◆ **Exercise goal**
Copy each line of the records that holds the string "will".

◆ **Data for processing**
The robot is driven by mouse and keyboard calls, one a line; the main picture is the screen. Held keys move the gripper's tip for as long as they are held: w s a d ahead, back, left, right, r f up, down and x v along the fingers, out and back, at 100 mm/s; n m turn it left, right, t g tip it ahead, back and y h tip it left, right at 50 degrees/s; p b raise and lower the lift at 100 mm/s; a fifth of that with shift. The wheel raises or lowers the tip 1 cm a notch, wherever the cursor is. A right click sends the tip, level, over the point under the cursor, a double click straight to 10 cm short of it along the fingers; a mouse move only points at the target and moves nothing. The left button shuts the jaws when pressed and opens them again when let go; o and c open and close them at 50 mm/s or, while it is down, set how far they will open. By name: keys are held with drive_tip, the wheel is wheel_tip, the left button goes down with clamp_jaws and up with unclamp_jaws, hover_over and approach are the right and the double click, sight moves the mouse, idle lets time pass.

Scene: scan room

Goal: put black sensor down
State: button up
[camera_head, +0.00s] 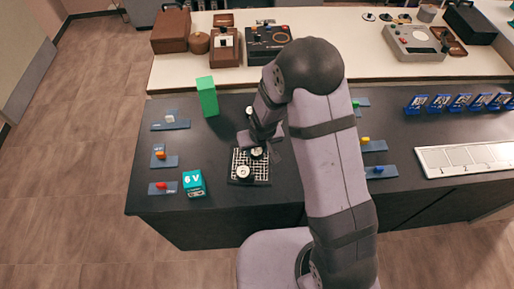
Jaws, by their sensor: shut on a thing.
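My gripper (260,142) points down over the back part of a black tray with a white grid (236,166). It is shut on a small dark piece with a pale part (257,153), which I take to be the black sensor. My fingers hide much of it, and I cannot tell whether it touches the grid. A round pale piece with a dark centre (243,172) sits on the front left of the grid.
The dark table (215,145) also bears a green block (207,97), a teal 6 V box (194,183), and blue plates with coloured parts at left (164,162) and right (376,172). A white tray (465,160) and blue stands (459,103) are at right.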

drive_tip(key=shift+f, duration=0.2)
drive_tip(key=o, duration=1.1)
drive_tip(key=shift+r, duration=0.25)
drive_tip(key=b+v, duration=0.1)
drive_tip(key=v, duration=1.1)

* * *

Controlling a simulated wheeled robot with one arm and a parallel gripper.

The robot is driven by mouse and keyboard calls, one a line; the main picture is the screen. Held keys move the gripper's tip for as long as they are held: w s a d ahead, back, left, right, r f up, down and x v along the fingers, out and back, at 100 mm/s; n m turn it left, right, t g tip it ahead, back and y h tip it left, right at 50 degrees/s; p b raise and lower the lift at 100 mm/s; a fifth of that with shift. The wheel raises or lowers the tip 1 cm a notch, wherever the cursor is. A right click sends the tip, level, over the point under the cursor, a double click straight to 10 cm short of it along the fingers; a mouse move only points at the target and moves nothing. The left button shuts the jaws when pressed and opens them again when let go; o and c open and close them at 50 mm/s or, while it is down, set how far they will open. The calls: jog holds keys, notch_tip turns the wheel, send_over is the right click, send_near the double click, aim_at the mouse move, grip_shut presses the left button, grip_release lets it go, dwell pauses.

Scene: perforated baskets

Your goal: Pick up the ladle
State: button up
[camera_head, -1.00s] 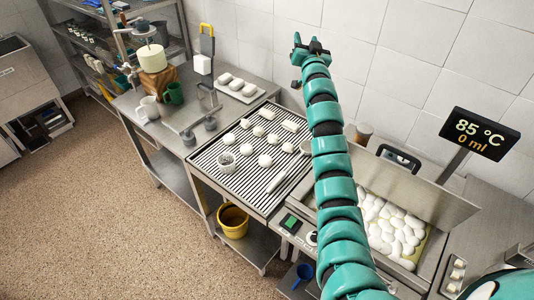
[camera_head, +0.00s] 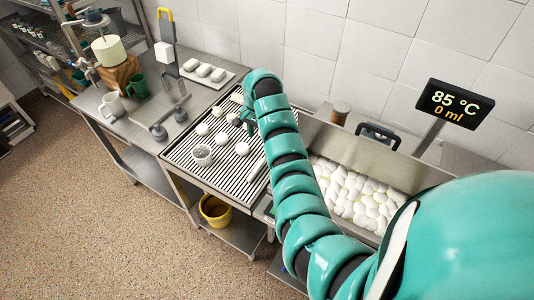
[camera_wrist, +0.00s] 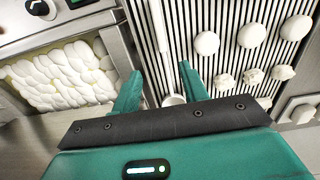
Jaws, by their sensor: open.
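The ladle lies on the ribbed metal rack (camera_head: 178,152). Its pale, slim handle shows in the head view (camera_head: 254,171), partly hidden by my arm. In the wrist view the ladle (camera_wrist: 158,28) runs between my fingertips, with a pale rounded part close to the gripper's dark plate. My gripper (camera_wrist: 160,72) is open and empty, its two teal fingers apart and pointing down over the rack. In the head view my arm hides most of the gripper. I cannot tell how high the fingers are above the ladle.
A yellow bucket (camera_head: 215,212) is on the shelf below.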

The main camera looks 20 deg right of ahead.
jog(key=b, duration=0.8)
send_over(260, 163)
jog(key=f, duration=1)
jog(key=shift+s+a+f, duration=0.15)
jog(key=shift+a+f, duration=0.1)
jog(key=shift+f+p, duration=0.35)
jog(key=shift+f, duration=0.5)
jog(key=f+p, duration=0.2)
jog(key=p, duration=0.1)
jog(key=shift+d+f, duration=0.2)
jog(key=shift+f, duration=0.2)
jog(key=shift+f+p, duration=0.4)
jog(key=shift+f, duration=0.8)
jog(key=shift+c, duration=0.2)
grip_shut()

◆ **Correct result**
The robot is driven by mouse and keyboard calls, one a line; the main picture is the screen. Held keys move the gripper's tip for as long as they are held: w s a d ahead, back, left, right, r f up, down and x v along the fingers, out and back, at 100 mm/s; n m turn it left, right, t g tip it ahead, back and y h tip it left, right at 50 degrees/s; p b raise and lower the lift at 100 mm/s; a fifth of that with shift. The wheel raises or lowers the tip 1 cm a notch, wherever the cursor is. A right click sends the tip, level, over the point under the cursor, a double click straight to 10 cm short of it along the fingers; a mouse move only points at the target and moves nothing. The left button shuts the jaws when pressed and opens them again when let go; o and c open and close them at 50 mm/s or, while it is down, set how far they will open. By name: keys are held with drive_tip, the wheel is wheel_tip, the left button goes down with clamp_jaws and up with unclamp_jaws, hover_over and approach are the right and the double click, sight moves the mouse, idle lets time pass.
The robot is driven by mouse and keyboard calls, one a line; the main picture is the screen. Held keys move the gripper's tip for as long as they are held: w s a d ahead, back, left, right, r f up, down and x v along the fingers, out and back, at 100 mm/s; n m turn it left, right, t g tip it ahead, back and y h tip it left, right at 50 degrees/s; p b raise and lower the lift at 100 mm/s; a fifth of that with shift. The wheel raises or lowers the tip 1 cm a notch, wherever the cursor is. A right click sends the tip, level, over the point under the cursor, a double click straight to 10 cm short of it along the fingers; a mouse move only points at the target and moves nothing. The left button shuts the jaws when pressed and opens them again when let go; o and c open and close them at 50 mm/s or, while it is down, set how far they will open. The calls: jog holds keys, notch_tip turns the wheel, send_over is the right click, send_near the double click, aim_at the mouse move, grip_shut presses the left button, grip_release lets it go, dwell pauses.

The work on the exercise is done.